__Stated goal__.
Show only lines that include "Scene".

======== Working data

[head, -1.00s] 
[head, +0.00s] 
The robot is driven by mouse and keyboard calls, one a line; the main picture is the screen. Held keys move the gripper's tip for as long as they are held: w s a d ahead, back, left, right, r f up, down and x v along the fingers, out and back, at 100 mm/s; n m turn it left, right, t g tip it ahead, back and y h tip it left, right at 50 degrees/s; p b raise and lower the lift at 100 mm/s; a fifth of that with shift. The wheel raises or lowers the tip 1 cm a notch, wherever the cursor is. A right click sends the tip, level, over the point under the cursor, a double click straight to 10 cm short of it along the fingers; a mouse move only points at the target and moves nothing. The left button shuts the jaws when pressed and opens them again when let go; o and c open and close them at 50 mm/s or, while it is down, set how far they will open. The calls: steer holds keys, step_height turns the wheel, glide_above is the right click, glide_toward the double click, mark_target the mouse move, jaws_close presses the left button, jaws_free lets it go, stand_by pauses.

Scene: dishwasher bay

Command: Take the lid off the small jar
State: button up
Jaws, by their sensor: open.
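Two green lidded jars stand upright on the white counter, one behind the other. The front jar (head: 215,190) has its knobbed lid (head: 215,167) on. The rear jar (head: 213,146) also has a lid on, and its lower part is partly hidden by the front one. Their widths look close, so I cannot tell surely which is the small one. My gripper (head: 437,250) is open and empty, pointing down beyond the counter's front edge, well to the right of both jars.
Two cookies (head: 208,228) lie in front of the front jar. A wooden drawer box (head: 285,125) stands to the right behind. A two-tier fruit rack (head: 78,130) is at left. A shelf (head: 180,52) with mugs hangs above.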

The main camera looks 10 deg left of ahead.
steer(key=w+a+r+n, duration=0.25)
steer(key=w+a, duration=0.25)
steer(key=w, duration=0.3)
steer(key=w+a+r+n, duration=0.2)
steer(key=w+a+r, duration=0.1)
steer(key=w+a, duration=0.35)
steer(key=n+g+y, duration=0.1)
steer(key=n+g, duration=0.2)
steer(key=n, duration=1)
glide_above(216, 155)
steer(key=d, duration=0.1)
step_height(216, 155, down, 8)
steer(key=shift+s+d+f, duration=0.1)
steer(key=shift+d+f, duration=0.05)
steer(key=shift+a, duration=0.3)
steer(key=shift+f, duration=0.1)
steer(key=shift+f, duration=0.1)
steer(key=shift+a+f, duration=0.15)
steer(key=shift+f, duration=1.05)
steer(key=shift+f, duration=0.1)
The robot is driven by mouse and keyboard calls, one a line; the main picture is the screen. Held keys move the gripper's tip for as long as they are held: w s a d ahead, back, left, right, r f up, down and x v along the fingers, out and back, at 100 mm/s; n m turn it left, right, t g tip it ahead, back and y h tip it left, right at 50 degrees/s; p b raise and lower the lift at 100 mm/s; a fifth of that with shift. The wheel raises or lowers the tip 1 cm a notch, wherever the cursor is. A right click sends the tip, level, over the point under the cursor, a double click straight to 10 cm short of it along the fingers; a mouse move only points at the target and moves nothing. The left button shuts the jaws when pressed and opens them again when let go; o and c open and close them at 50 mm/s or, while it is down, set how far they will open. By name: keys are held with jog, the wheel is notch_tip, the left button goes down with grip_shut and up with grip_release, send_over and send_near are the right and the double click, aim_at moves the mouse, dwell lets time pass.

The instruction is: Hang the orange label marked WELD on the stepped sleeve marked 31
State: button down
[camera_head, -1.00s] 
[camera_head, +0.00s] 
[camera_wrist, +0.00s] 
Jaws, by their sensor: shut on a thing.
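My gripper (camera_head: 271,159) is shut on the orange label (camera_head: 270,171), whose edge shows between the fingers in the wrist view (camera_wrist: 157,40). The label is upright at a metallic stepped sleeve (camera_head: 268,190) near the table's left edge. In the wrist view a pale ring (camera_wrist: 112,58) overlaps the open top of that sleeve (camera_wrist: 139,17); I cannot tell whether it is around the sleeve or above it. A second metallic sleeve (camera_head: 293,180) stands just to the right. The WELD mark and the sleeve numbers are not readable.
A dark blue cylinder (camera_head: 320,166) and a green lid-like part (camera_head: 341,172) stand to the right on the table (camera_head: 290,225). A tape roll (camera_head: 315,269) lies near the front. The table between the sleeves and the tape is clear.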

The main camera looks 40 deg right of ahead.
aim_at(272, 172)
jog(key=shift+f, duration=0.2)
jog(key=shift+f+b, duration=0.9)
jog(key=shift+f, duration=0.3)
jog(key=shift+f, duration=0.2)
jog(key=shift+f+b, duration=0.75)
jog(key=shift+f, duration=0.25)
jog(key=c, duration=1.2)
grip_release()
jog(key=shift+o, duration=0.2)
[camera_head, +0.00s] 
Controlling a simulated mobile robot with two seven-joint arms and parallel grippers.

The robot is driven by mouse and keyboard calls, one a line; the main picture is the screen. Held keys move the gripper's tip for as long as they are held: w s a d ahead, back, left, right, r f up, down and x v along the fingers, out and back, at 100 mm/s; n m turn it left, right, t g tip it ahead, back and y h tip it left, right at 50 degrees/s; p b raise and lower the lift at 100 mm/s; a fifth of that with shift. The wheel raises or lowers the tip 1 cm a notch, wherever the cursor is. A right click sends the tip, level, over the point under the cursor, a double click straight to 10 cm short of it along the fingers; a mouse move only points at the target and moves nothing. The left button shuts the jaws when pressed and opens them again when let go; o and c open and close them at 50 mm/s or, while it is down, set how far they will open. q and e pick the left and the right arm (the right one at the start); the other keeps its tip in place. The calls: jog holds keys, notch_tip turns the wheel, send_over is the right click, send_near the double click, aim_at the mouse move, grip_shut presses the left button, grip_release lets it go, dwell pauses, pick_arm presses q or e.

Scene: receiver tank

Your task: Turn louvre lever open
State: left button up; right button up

================

__Reply to the task__.
Scene: dishwasher bay
Scene: receiver tank

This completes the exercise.